▶ The task
Extract every line that includes the string "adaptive".
============================================================
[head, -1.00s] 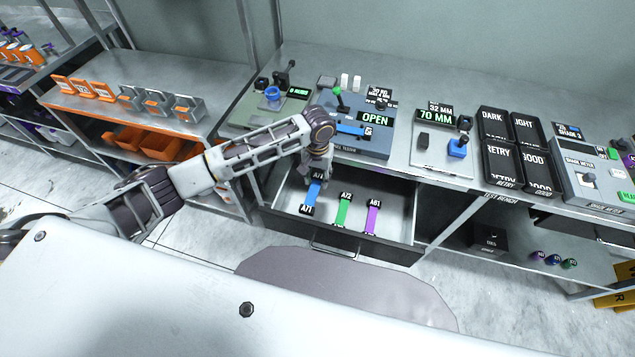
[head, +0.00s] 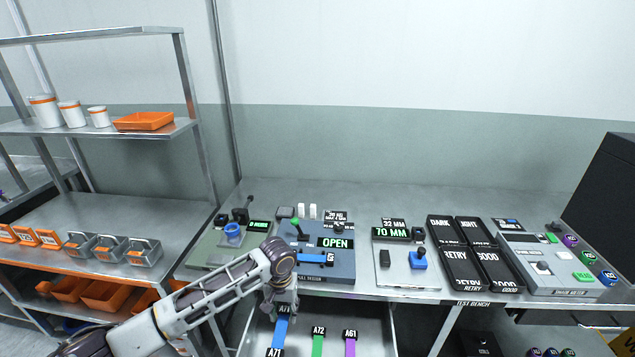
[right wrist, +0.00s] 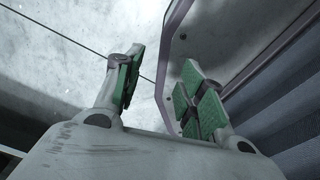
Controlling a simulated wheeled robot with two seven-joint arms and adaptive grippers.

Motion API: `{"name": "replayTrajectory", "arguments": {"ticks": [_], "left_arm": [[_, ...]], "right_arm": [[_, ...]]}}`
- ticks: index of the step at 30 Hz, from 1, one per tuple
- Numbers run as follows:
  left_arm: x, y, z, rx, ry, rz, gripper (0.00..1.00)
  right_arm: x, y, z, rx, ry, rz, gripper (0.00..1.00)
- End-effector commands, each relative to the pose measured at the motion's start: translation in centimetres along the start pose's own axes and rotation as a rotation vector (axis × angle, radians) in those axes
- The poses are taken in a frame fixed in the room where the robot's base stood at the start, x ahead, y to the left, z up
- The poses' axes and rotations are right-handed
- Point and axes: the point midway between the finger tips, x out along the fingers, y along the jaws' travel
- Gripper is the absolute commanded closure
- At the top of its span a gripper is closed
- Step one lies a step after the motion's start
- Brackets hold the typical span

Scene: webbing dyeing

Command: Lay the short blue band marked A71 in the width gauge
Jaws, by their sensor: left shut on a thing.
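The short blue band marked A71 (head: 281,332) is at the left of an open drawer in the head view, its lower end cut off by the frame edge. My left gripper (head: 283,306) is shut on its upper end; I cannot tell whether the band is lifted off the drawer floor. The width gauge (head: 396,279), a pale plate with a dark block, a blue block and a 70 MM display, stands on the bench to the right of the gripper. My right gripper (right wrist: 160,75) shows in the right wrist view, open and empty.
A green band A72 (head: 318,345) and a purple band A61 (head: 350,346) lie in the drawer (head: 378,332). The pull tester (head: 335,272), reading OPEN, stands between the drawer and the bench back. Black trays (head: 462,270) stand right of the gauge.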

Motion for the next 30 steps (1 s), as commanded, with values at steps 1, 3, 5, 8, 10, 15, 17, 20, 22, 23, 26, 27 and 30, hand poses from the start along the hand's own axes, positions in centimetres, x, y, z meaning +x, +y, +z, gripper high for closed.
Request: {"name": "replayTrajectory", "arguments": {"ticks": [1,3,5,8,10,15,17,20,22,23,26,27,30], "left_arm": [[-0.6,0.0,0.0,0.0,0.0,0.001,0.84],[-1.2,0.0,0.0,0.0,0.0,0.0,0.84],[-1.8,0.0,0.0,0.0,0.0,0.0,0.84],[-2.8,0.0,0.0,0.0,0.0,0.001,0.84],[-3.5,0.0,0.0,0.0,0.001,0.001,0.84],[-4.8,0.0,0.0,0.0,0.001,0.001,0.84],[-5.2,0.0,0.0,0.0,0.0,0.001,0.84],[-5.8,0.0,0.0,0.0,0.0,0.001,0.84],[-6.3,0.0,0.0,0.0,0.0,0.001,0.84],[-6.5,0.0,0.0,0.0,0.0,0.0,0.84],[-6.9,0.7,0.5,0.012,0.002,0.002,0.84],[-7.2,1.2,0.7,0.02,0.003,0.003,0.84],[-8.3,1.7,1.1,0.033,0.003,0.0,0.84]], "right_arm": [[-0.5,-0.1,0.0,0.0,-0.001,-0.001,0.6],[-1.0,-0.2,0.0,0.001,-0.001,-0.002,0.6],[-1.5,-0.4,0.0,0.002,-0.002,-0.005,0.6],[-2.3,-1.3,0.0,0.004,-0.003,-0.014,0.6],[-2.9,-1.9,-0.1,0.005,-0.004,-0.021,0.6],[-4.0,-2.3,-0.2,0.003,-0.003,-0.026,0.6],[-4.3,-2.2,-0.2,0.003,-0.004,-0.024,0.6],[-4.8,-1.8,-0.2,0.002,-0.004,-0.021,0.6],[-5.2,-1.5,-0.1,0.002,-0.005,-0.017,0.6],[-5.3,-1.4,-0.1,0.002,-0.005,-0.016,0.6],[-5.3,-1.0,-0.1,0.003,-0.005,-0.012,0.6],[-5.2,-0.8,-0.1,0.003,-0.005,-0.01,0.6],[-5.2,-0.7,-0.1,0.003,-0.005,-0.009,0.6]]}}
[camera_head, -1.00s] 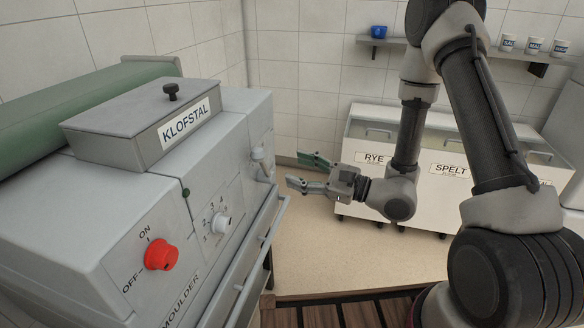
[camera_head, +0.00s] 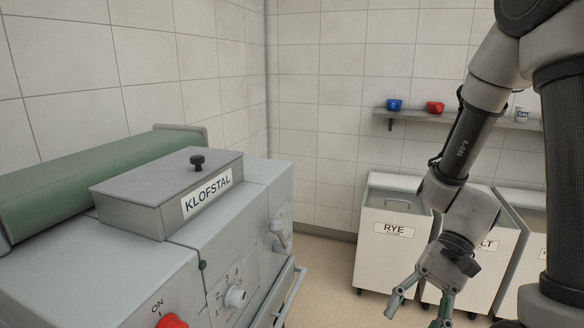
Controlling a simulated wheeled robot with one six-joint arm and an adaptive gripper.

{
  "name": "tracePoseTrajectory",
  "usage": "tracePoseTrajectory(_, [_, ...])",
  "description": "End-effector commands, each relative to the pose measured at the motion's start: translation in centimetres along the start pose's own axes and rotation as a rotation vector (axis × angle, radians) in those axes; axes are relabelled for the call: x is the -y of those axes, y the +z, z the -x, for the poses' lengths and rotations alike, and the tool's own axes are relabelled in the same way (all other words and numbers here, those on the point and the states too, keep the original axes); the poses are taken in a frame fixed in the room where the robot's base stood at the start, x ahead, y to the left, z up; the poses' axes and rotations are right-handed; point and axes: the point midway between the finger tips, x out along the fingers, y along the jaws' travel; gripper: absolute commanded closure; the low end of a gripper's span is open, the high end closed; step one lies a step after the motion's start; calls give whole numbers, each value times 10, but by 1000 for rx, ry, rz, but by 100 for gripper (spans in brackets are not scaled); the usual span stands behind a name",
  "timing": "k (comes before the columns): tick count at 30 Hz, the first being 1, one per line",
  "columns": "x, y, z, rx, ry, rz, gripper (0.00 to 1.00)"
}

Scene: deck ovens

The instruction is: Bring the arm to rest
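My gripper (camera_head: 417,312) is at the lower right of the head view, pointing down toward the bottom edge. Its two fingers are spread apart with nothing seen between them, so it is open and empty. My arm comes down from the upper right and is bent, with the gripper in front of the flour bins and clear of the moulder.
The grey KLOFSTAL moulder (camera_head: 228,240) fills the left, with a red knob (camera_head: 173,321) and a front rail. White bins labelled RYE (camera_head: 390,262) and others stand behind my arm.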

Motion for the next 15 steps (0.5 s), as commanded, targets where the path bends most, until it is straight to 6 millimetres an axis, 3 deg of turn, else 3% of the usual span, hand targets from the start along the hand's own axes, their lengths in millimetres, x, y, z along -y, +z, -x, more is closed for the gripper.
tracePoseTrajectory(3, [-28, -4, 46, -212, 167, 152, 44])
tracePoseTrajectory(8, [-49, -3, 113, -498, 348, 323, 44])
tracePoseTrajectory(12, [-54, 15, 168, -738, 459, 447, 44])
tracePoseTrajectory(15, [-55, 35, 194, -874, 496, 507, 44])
============================================================
▶ The solution
Controlling a simulated wheeled robot with two seven-joint arms and adaptive grippers.
Controlling a simulated wheeled robot with one six-joint arm and an adaptive gripper.

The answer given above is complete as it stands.